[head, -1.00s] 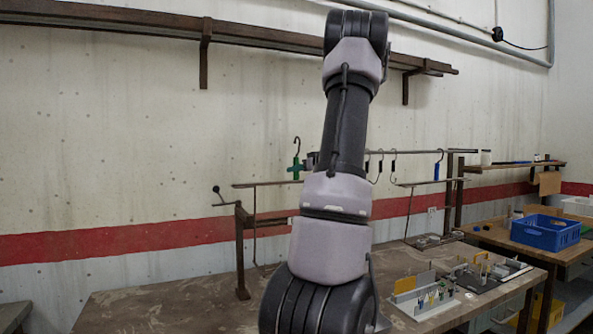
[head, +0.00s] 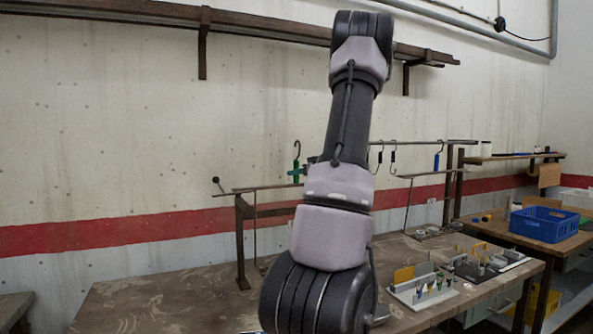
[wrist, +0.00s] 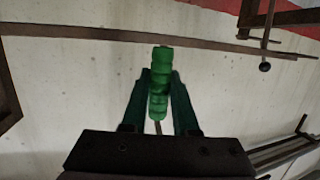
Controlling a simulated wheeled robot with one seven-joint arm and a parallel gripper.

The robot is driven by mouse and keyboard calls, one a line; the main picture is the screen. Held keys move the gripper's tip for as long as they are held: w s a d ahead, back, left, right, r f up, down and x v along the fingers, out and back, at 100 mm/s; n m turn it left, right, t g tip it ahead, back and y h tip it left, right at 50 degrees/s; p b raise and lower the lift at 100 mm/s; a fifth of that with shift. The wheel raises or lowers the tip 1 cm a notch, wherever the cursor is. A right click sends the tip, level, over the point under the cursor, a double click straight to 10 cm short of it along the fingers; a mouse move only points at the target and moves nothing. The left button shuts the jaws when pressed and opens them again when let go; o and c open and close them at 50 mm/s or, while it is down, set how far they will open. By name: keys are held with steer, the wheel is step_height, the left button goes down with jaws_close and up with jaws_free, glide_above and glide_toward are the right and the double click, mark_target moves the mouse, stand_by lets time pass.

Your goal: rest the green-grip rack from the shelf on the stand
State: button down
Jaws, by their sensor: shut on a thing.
============
DIRECTIVE
Up to and including the line with "Controlling a simulated", copy the data above from its first line. Skip pictures.

RESULT OF THIS EXERCISE
[head, -1.00s] 
[head, +0.00s] 
[wrist, +0.00s] 
Controlling a simulated wheeled robot with one seven-joint arm and a parallel gripper.

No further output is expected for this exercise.